With the band members, probably the most awkward thing is the "Fewer Broken Pieces" tune from that [Fewer Moving Parts] EP. I don't know how all of those dudes feel about it. I hope they get that I'm making fun of myself, I think they do, but still when I play it and [former bandmate T.W.] Walsh is in the room, my skin crawls a little bit and I feel embarrassed. That gets real real.



Sounds like it. Do you still talk to T.W. Walsh?



Yeah, all the time. It took us a couple of years of banging it out, but we've mended. There's still sadness there, I still feel a lot of regret. It pisses me off that I can't play music with him full-time.
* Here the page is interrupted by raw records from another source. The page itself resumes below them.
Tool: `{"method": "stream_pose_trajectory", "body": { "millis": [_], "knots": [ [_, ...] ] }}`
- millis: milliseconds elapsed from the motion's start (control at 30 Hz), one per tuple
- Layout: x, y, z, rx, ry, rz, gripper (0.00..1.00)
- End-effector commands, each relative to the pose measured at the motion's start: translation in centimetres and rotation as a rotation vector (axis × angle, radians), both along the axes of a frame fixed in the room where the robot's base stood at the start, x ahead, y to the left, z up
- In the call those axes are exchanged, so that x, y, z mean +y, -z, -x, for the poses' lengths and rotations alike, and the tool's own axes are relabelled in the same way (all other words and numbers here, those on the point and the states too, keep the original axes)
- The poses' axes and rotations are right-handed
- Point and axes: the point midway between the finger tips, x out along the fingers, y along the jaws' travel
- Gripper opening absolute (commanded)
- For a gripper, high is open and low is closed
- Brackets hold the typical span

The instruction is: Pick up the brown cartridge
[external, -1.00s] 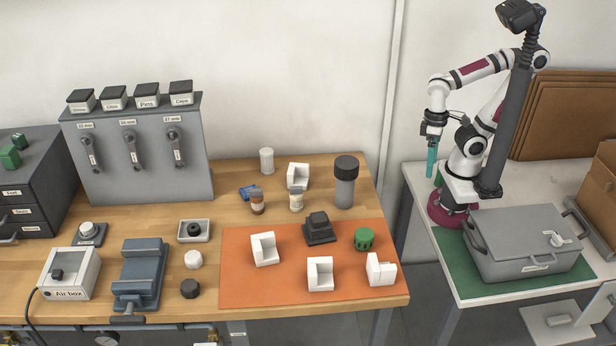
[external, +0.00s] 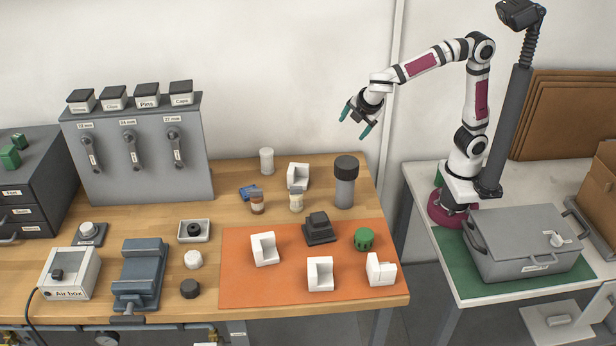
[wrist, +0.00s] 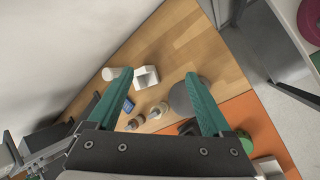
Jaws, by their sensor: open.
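The brown cartridge (external: 257,203) is a small brown cylinder with a pale band, standing upright on the wooden table behind the orange mat. In the wrist view a brown cylinder (wrist: 135,122) shows between my fingers, far below them. A similar cream cartridge (external: 296,201) stands just to its right. My gripper (external: 355,119) has teal fingers spread apart and empty. It is in the air above the table's back right corner, up and to the right of the cartridge and well apart from it.
A tall grey cylinder with a black cap (external: 345,182) stands right of the cartridges. A white block (external: 298,176), a white cylinder (external: 267,161) and a blue item (external: 249,192) are close by. The orange mat (external: 240,285) holds white blocks, a black part and a green part.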

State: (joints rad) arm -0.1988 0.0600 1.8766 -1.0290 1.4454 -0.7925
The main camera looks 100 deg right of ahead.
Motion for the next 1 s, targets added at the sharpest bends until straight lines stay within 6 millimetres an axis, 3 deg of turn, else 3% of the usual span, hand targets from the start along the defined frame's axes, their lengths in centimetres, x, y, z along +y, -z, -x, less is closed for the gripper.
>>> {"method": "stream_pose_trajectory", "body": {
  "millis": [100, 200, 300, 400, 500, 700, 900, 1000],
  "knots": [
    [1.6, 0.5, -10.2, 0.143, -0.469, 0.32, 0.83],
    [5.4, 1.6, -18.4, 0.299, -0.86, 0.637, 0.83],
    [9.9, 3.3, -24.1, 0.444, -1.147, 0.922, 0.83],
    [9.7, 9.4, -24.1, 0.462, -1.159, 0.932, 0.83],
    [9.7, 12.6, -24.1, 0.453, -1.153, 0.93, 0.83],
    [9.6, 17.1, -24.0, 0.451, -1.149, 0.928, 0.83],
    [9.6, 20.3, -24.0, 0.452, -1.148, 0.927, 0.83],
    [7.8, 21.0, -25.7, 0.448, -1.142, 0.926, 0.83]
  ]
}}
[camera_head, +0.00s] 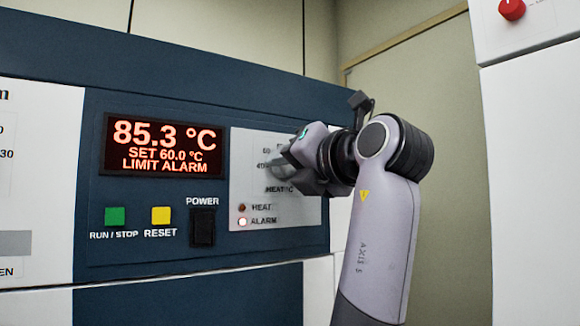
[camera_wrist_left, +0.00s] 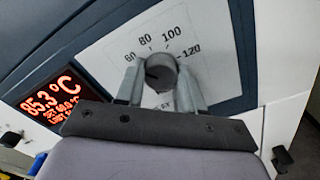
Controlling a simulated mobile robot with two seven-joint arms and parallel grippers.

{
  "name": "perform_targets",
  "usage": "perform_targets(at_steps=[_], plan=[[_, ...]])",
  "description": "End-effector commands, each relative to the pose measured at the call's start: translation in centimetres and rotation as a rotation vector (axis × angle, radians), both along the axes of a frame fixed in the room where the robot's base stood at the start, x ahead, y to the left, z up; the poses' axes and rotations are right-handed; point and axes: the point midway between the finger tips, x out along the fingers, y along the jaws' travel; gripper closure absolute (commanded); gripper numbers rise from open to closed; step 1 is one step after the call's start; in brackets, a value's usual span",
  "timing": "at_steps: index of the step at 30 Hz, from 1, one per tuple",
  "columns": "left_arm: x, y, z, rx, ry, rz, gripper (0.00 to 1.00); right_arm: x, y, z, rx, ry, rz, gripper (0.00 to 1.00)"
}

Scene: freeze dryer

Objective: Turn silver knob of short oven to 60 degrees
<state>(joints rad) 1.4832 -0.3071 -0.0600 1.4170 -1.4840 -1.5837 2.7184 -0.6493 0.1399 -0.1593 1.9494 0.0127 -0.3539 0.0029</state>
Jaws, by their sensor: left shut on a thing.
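The short oven's blue control panel (camera_head: 265,96) fills the left and middle of the head view. Its silver knob (camera_wrist_left: 160,70) sits on a white dial plate marked 60, 80, 100 and 120 in the left wrist view. My left gripper (camera_head: 284,162) reaches the dial from the right and hides most of the knob in the head view. In the left wrist view its two fingers (camera_wrist_left: 160,84) are shut on the knob, one on each side. I cannot read the knob's pointer for certain. The display (camera_head: 163,146) reads 85.3 °C, SET 60.0 °C, LIMIT ALARM.
Below the display are a green RUN/STOP button (camera_head: 115,217), a yellow RESET button (camera_head: 161,216) and a black POWER switch (camera_head: 202,228). The ALARM lamp (camera_head: 242,222) glows; the HEAT lamp (camera_head: 241,208) is dull red. A white cabinet (camera_head: 530,150) with a red knob (camera_head: 512,9) stands right.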

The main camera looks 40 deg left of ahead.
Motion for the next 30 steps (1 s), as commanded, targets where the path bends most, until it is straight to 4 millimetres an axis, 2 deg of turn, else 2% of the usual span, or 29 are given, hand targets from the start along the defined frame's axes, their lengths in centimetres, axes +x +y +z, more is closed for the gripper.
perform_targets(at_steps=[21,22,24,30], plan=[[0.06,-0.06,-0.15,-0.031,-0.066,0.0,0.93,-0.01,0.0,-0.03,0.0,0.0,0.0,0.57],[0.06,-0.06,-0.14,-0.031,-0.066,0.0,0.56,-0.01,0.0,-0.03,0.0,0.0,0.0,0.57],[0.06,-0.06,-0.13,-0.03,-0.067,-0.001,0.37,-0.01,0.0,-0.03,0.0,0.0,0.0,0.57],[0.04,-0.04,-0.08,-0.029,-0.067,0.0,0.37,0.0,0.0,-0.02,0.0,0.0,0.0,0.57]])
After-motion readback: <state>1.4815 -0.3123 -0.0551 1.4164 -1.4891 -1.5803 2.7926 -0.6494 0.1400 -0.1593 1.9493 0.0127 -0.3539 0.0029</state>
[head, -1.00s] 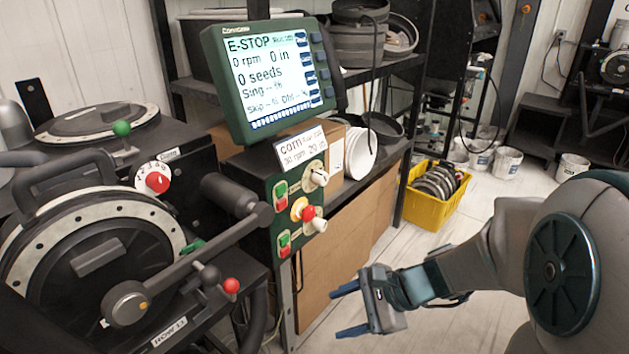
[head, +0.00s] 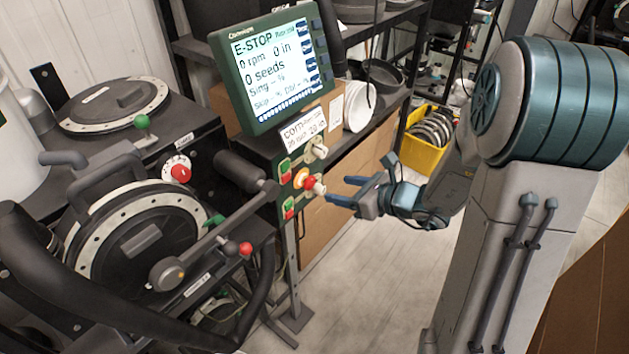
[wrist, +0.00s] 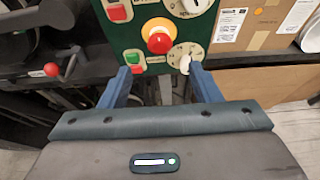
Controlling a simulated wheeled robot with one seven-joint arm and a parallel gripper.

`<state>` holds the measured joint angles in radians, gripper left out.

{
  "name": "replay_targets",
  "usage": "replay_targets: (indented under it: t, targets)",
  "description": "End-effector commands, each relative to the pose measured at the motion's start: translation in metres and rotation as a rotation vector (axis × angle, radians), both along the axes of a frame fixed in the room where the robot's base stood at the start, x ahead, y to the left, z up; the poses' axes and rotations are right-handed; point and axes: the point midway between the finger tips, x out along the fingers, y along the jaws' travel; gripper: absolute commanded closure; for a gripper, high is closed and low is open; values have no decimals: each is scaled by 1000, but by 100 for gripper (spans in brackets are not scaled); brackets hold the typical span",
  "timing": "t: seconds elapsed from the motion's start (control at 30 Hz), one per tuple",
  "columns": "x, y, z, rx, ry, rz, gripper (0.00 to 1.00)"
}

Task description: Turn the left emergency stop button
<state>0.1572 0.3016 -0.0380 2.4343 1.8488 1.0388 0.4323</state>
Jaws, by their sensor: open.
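The emergency stop button is a red mushroom head (head: 309,183) on a yellow base, on the dark green control panel under the display. In the wrist view, the red button (wrist: 159,43) and its yellow base show at upper middle. My gripper (head: 338,189) is open and empty, just right of the panel, its blue fingers pointing at it. In the wrist view, my gripper (wrist: 160,70) has its fingertips on either side below the button, with a gap in front of the panel. It does not appear to touch the button.
White knobs (head: 319,151) and green-red switches (head: 286,171) sit close around the button. The display (head: 275,66) reads E-STOP. A seed meter with a black handle and red-ended lever (head: 245,249) stands left. A cardboard box (head: 340,205) is behind; open floor lies right.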

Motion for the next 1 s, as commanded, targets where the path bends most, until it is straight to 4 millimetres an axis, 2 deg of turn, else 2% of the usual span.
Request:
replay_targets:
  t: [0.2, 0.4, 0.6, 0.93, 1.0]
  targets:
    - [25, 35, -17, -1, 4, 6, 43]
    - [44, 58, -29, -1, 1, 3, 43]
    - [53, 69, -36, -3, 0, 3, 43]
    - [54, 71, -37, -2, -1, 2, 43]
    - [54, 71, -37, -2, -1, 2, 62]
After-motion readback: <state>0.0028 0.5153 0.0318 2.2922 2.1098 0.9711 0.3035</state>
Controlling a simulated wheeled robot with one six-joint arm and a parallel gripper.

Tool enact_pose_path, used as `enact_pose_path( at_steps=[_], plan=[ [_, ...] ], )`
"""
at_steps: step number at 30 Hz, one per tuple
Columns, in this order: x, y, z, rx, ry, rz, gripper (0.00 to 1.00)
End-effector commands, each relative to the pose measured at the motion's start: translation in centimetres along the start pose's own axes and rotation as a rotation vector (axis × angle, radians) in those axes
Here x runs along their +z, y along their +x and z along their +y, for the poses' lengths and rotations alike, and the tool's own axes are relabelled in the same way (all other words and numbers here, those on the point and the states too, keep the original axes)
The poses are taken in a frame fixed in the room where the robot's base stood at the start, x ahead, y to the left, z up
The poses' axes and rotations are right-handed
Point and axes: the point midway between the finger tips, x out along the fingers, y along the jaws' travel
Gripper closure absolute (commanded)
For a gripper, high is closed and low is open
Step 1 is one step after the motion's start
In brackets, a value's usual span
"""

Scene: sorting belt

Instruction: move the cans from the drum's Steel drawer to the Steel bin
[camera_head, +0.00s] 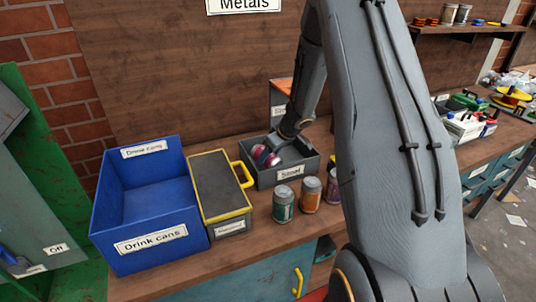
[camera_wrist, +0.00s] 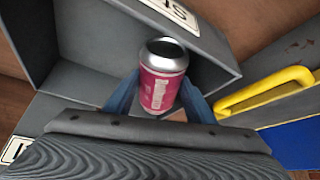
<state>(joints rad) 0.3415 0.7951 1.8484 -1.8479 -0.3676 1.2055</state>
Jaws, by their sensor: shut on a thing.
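My gripper (camera_head: 270,152) is shut on a pink can (camera_head: 262,156) with a silver top, inside or just above an open grey box (camera_head: 293,174) labelled "Steel". In the wrist view my gripper's blue fingers (camera_wrist: 158,100) are on both sides of the pink can (camera_wrist: 160,82), which is close to the grey box's wall (camera_wrist: 65,40). I cannot tell whether the can touches the box floor. A green can (camera_head: 283,204) and an orange can (camera_head: 310,195) stand upright on the bench in front of the box. Another can (camera_head: 332,184) is partly hidden behind my arm.
A blue bin (camera_head: 150,242) labelled "Drink cans" stands at the left. Between it and the Steel box is a dark grey box with a yellow rim and yellow handle (camera_head: 241,174). An orange-topped box (camera_head: 281,88) stands behind. My arm hides the bench's middle.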

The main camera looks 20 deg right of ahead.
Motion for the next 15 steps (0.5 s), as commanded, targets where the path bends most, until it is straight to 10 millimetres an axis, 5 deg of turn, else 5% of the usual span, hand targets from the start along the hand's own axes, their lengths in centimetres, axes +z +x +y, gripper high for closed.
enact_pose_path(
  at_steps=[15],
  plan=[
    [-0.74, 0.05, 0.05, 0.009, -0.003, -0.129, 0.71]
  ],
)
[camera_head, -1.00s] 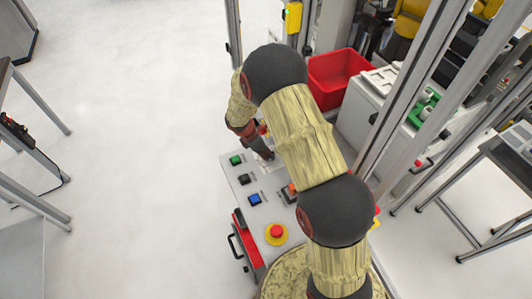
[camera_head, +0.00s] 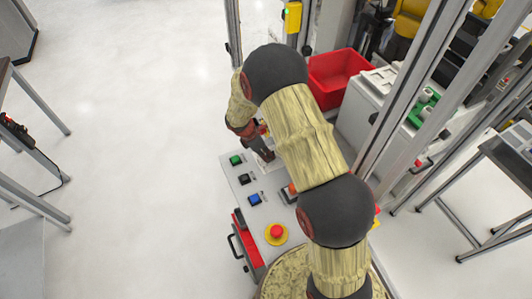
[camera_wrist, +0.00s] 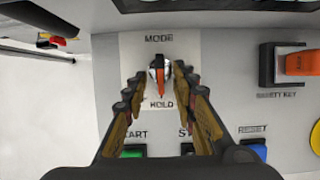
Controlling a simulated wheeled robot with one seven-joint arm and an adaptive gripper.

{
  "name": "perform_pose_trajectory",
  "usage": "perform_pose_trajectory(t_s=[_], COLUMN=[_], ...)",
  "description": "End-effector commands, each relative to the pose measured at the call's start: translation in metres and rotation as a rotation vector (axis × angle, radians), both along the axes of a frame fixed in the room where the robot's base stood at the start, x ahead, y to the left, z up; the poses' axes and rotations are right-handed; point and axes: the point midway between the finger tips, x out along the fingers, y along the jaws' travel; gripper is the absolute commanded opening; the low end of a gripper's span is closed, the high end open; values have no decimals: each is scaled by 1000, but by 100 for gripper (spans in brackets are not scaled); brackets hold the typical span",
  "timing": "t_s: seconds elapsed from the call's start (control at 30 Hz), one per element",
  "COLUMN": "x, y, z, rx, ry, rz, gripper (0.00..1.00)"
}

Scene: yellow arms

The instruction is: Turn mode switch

On one hand I feel like I really blew it, and on another hand I just don't know that it was really going to be possible. It takes a lot of dough to keep grown men's families afloat. But yeah, he mixed and mastered the record and played on it a little bit. We hang out whenever I'm around, and we talk on the phone all the time.



Musically, the new album covers slightly different territory than Pedro The Lion did. Were you trying to accomplish anything in particular with that, or was that just a natural progression for you?



I would say it's a natural progression. It's not the most deliberate process, it's more just let's see how I can make this work with these songs, with these melodies.
 


Were you drawing from a different set of influences at all?



No, but I do think that I finally allowed certain primary influences come to bear pretty directly on some tunes. The Beatles have long been my favorite band. They would try on different styles from song to song, but sell it in a way that didn't feel fakey. Even though Paul was a total cheeseball, there was the anchor of the soul of John, and I feel like that lent legitimacy to whatever they were doing. On "When We Fell," the drums, the white guy blues, the vocal harmonies -- those are all very specific Beatles references for me. They come together in a way that doesn't sound like "Helter Skelter," even though the harmony bit is me figuring out how to do the "Helter Skelter" vocal "Ahs" in that tune, and the white guy blues thing is not exactly "Revolution," but it's a reference to that. So, I finally allowed myself to make very clear references to music that I like besides Bedhead, which I always seem to do anyways.



This must be a big month for you if The Beatles is your favorite band.
 


You know, I don't have the scratch at the moment to get those records, but I'm just so psyched that everyone's talking about The Beatles. I feel like I finally don't have to stifle my desire to have that conversation constantly.